Question

The amplitude of the magnetic field part of a harmonic electromagnetic wave in a vacuum is $B_{\circ }=510nT$. What is the amplitude of the electric field part of the wave?

• A. $140N{C}^{-1}$
• B. $153N{C}^{-1}$
• C. $163N{C}^{-1}$
• D. $133N{C}^{-1}$

Answer 1

The correct option is B

$153N{C}^{-1}$

Step1: Given data

The amplitude of the magnetic field = $B_o=510nT$

Speed of light=$c=3\times {10}^{8}m{s}^{-1}$

Step2: Formula used

We know that the magnitude of the electric field is given by the formula $E_{\circ }=B_{\circ }c$

Where $c=speedoflight,B_{\circ }=amplitudeofmagneticfield$.

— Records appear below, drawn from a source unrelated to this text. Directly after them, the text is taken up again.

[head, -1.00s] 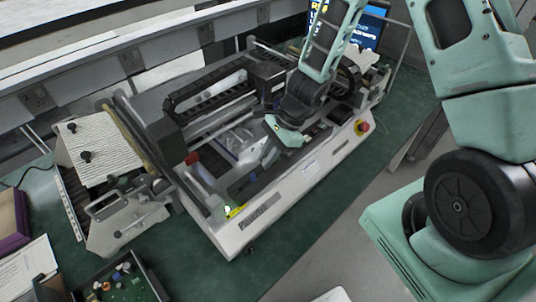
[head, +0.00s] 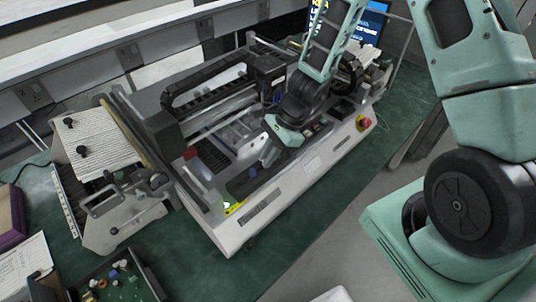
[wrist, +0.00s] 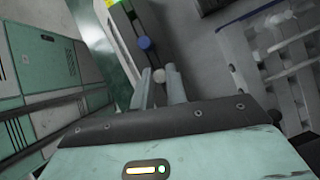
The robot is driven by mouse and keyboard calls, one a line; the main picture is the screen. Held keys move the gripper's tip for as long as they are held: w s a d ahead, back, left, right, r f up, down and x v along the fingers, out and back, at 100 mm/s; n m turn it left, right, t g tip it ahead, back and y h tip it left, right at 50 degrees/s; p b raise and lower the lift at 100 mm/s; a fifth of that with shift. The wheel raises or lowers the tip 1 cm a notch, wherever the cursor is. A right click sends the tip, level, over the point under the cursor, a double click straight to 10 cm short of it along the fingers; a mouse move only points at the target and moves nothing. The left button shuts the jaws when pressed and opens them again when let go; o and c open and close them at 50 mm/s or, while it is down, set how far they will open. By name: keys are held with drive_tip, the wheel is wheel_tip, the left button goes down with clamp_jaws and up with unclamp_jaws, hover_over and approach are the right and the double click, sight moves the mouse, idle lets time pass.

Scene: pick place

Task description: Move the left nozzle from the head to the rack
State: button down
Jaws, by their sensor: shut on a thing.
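In the wrist view, the two fingers of my gripper (wrist: 159,80) are closed about a small pale round piece (wrist: 159,75), which looks like a nozzle seen end-on. A dark narrow rack (wrist: 128,22) with a yellow-green end lies just ahead of the fingertips, with a blue round piece (wrist: 145,44) on it. In the head view, my gripper (head: 268,156) points down over the front of the open machine, beside the dark rack (head: 246,184). The held piece is too small to make out there. The machine's head (head: 268,80) is behind my arm, partly hidden.
The machine's white front wall (head: 290,184) has a red stop button (head: 363,123) on its right. A feeder unit (head: 120,205) stands at the left. A box of small coloured parts (head: 118,282) is at the lower left. A clear tray (wrist: 285,40) shows right of my fingers.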

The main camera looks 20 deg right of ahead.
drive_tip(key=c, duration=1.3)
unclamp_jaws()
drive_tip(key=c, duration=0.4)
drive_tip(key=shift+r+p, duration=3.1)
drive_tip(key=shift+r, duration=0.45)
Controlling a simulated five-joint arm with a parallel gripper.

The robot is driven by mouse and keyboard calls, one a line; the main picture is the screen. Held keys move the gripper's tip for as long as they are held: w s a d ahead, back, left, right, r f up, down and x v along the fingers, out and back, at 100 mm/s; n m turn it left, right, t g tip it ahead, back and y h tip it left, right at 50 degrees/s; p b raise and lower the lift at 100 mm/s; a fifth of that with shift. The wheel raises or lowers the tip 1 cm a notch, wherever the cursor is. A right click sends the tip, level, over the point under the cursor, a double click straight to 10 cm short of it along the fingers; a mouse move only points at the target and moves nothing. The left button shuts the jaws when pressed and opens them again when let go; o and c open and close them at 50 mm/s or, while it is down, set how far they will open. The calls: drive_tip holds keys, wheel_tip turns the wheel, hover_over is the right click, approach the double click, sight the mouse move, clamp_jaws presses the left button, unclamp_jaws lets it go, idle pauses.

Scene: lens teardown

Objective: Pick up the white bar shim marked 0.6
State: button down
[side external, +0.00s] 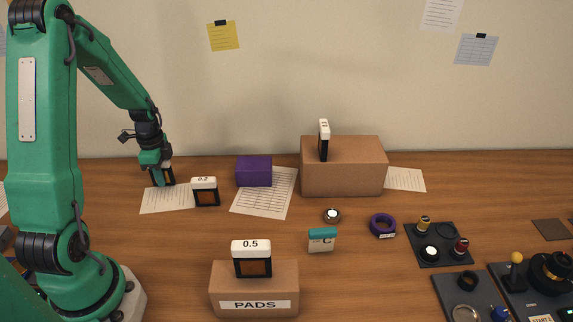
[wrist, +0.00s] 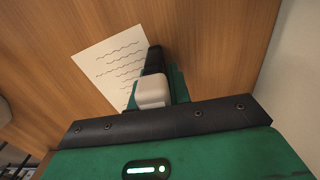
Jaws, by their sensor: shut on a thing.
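My gripper (side external: 160,178) is low at the back left and shut on a white-topped bar shim (wrist: 152,91). In the wrist view the shim's white bar shows beside a green finger, with a dark part beyond it; no mark is readable on it. In the side view its dark frame shows at the fingertips. Another white bar shim (side external: 204,184), marked what looks like 0.2, stands just right of my gripper. A shim marked 0.5 (side external: 251,247) stands on the front box. A further white-topped shim (side external: 324,128) stands on the back box; its mark is too small to read.
The PADS box (side external: 228,283) is at the front, the larger brown box (side external: 345,176) at the back. A teal-topped case (side external: 322,240), purple ring (side external: 376,226) and dark trays (side external: 425,258) are to the right. Bare wood lies between.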

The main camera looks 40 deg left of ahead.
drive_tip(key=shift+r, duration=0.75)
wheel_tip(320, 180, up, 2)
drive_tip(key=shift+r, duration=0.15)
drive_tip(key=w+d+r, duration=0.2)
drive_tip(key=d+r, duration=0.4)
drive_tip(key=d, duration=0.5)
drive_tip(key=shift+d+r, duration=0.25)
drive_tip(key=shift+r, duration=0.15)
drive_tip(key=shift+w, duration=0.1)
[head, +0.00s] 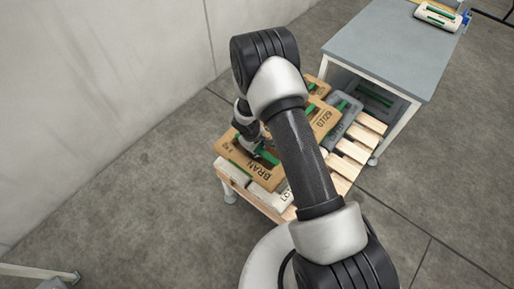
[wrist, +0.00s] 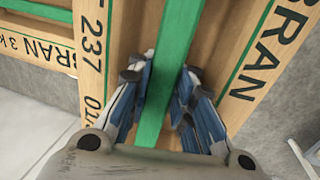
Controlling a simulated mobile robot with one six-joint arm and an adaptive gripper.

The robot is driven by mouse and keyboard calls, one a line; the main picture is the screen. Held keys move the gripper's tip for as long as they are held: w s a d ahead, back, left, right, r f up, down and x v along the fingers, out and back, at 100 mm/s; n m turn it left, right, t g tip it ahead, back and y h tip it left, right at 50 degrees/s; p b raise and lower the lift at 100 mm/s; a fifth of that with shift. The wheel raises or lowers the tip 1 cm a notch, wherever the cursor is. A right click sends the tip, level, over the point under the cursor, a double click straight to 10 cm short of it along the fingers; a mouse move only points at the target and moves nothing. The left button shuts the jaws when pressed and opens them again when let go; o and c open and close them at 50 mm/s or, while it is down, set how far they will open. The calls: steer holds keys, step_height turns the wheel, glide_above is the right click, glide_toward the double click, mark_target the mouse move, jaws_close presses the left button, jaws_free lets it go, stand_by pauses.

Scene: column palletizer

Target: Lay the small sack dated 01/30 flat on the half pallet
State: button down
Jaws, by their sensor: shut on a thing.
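My gripper (wrist: 158,95) is shut on the green handle strip (wrist: 170,75) of a brown BRAN sack, with blue-padded fingers on both sides of it. In the wrist view this sack (wrist: 232,60) shows BRAN on the right; print on the left reads 237 and a date starting 01, the rest hidden by a finger. In the head view the brown sack (head: 238,158) is level or nearly so over the near left end of the half pallet (head: 340,183), above a pale sack (head: 266,198). I cannot tell whether they touch.
Another brown sack (head: 326,118) with an upside-down date and a grey sack (head: 347,111) lie farther back on the pallet. Bare slats show at its right. A grey table (head: 390,45) stands behind, with a white green-handled sack (head: 437,16). A wall is left.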

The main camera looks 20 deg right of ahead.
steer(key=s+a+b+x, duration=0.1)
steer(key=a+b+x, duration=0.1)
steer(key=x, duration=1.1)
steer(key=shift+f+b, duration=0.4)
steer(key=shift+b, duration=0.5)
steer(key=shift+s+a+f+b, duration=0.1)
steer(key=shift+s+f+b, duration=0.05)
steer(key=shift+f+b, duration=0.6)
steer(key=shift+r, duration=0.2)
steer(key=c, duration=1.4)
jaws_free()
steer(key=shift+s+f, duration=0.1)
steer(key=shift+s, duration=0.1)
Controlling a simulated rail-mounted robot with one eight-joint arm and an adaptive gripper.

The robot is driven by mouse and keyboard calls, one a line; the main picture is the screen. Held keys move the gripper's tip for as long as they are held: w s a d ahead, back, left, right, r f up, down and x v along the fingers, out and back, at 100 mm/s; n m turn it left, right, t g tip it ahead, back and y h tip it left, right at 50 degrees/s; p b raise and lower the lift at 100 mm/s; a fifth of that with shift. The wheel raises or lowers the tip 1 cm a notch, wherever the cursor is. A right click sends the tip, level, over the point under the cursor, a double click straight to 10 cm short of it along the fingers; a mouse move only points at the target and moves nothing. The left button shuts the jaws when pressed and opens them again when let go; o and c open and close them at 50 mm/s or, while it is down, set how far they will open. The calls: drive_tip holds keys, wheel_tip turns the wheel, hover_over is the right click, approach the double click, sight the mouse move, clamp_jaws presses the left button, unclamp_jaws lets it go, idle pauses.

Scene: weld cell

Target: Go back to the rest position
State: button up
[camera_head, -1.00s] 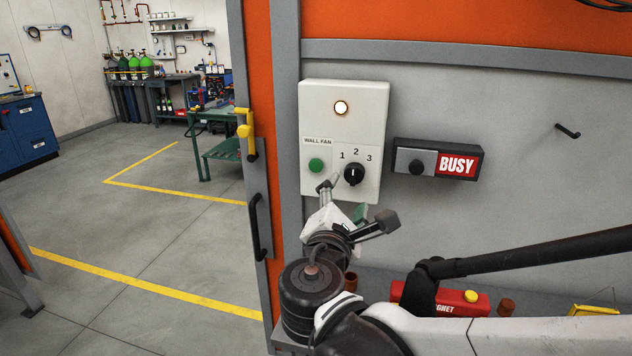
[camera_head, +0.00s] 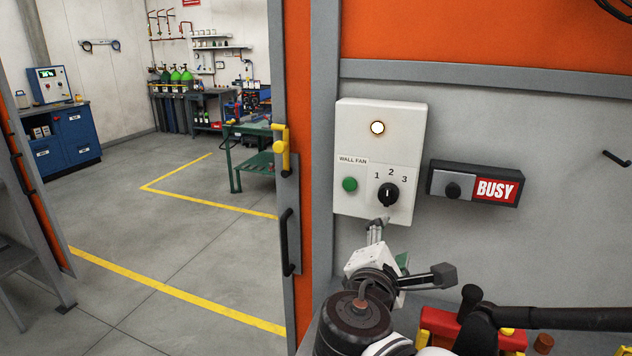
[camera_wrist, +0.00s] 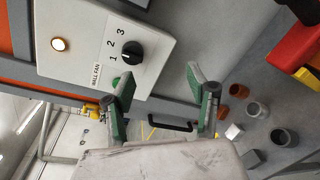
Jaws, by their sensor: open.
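My gripper (camera_head: 379,224) is open and empty in the head view, just below the white wall fan box (camera_head: 408,162). In the wrist view my gripper (camera_wrist: 160,88) shows two green-padded fingers spread apart, with nothing between them. The box carries a lit lamp (camera_head: 377,127), a green button (camera_head: 349,184) and a black dial (camera_head: 388,195) whose mark points up toward 2. The dial also shows in the wrist view (camera_wrist: 133,51). The fingers appear apart from the dial.
A BUSY sign (camera_head: 496,189) is mounted right of the box. A red magnet box (camera_head: 440,325) lies below, partly behind my arm. The wrist view shows several small cups (camera_wrist: 257,110) on the bench. An open doorway with floor marked by yellow lines (camera_head: 180,289) is at left.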

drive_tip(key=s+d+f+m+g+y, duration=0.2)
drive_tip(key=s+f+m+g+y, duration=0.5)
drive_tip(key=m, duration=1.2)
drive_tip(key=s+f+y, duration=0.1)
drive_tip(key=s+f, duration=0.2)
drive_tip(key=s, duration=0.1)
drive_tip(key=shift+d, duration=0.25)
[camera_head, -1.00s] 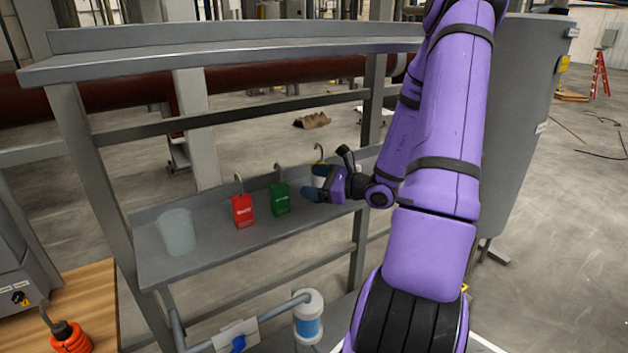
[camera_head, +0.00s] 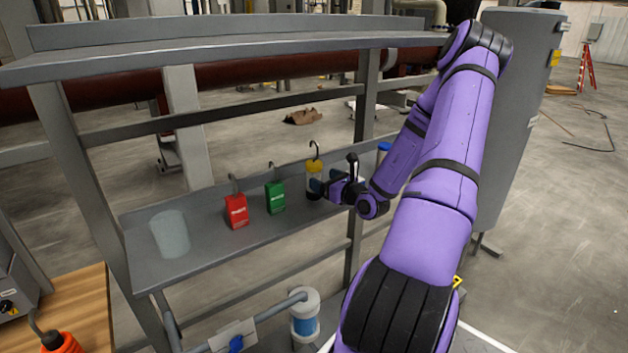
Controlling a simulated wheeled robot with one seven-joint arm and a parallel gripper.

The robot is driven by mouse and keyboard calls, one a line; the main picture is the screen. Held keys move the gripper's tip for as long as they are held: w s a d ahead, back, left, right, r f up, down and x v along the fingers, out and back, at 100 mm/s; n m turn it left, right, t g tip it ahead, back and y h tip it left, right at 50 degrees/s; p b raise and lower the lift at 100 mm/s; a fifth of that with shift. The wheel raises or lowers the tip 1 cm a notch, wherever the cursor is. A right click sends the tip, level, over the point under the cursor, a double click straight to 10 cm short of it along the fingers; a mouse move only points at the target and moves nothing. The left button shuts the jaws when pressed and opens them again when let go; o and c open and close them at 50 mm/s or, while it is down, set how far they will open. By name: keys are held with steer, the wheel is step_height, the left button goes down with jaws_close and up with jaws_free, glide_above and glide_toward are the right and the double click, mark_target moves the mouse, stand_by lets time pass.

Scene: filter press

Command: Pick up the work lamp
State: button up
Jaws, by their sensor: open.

Step3: Calculating the amplitude of the electric field

Substitute the known values in the formula $E_{\circ }=B_{\circ }c$,

$$\begin{gathered} E_{\circ }=510\times {10}^{-9}\times 3\times {10}^8 \\ {E}_{\circ }=153N{C}^{-1} \end{gathered}$$

So, the amplitude of the electric field part of the wave will be $153N{C}^{-1}$.

Hence, option B is the correct answer.